While limited space is likely your main consideration when considering a mini freezer, you should also think about other factors, such as how much you need to store and how much you’re looking to spend. Maybe you don’t have a large group to feed and just need a little ancillary freezer for a few precious items (or just a handy supply of ice), or maybe you need something temporary to supplement your regular fridge. 

Another thing to consider is cost—not just for the unit itself, but the money saved by purchasing a smaller, more energy-efficient model. Energy ratings can vary widely per model. For example, if your freezer comes with an ice-maker, that requires both additional energy reserves, as well as a connection to a water source. Some small freezer chests come with a flash-freeze option that will bring the temperature in the freezer down quickly when you load it up with food, which can also require more energy.

How about an outdoor freezer?

Once again, the space you have to work with is only part of the equation when shopping for an outdoor freezer or garage freezer. Not only do you have to take into consideration the durability of the unit—since it will be exposed to the elements—you also have to know if its cooling system can be as effective in your cold, winter garage or yard as it is when those areas become stiflingly hot in the summer. 

There are two kinds of cooling systems: forced-air and cold plate. In a forced-air system, a hidden cooling unit—usually a compressor—cools air and then circulates it through the cabinet, leading to much more consistent temperatures throughout the unit. If your freezer is jam-packed with food, it will restrict the airflow and the unit will struggle to lower and maintain temperatures (not to mention that the appliance will have to draw massive amounts of power). The more room you have between items, the easier it will be to cool. Also, glass vs. metal shelves can affect the evenness of the internal temperature. 

Cold plate refrigeration, also called static cooling refrigeration, is a method of cooling that uses a dedicated cooling element at the back of the unit’s cabinet to pull heat out of the freezer. Contents near the back of the freezer may block the flow of cold air, which can result in inconsistent temperatures. Additionally, contents directly touching the cold plate are more likely to ice or frost over. Point being: It’s not just about having more space, it’s about using it efficiently. And the placement of your freezer chest (whether it’s backed up against a wall, exposed to the elements, etc.) may inform the best system for you.

On a budget?

Since standalone freezers are designed in a variety of shapes and sizes, they also come at a range if price points. You can find options from as little as $150 to as much as $1,000, but you will likely sacrifice size, efficiency, and flexibility as you move from the biggest top-of-the-line models down to the budget options. 

But if you are just looking for something basic to store a few items, there are quality options that won’t break the bank. Your biggest concerns will likely be size, energy use, and noise level—because you want something that’s going to be effective without causing you more problems than it’s worth. 
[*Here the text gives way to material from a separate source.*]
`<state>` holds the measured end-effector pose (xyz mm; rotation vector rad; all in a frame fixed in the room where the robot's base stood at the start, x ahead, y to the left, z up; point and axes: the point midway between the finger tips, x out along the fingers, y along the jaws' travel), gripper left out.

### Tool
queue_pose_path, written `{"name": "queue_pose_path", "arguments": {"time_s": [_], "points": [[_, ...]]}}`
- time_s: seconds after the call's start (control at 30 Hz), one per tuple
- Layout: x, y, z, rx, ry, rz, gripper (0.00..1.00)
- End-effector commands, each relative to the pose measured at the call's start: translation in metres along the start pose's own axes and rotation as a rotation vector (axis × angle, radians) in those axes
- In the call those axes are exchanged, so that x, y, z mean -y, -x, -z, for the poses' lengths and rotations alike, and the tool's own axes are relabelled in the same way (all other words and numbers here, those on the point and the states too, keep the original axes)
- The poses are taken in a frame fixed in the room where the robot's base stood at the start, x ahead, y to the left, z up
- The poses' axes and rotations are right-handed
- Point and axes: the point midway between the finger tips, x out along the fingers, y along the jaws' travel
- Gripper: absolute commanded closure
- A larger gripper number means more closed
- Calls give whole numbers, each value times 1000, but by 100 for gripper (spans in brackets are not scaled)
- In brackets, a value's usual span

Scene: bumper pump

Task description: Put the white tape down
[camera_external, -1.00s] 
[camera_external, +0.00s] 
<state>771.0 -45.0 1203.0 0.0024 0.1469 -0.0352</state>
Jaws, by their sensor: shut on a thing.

Q: Is a chest freezer worth it?

It’s hard to make a blanket statement for everyone, but generally, the answer is yes, a chest freezer is worth it. By limiting food waste, reducing the need to go back and forth to the grocery store, and allowing for better (and longer-term) food planning, chest freezers make themselves pretty invaluable (and eventually pay for themselves in money saved). 

Q: How long does a chest freezer last?

Along with gas and electric ranges, freezers tend to be the longest-lasting kitchen appliances—they typically last anywhere from 12 to 20 years. 

Q: Are chest freezers dangerous?

Chest freezers can be dangerous in certain circumstances, so you should consider a few things when shopping. If you have small children, you may want to invest in a chest freezer that is lockable, to avoid any “Hide and Go Seek” mishaps, and people in coastal areas should be aware that salt air can cause outdoor chest freezers to corrode more quickly. If you live in a place where extreme temperatures are common, the best freezer chest for you may be an indoor option. 

Related: Gifts for the home cook who already has everything

The last word on the best freezer chests

Chest freezers can be extremely convenient and cost-effective, especially for large families or shared living spaces. They help reduce food waste and can ensure year-round access to seasonal foods or scarce items. When buying the best freezer chest for you, it’s important to consider how much capacity you need, what you want to store, the space you have, where you want to keep your freezer, how accessible it should be, and the climate you live in. Each of these factors can affect how much you’ll need to spend. But overall, the best freezer chests are a solid option for most homes.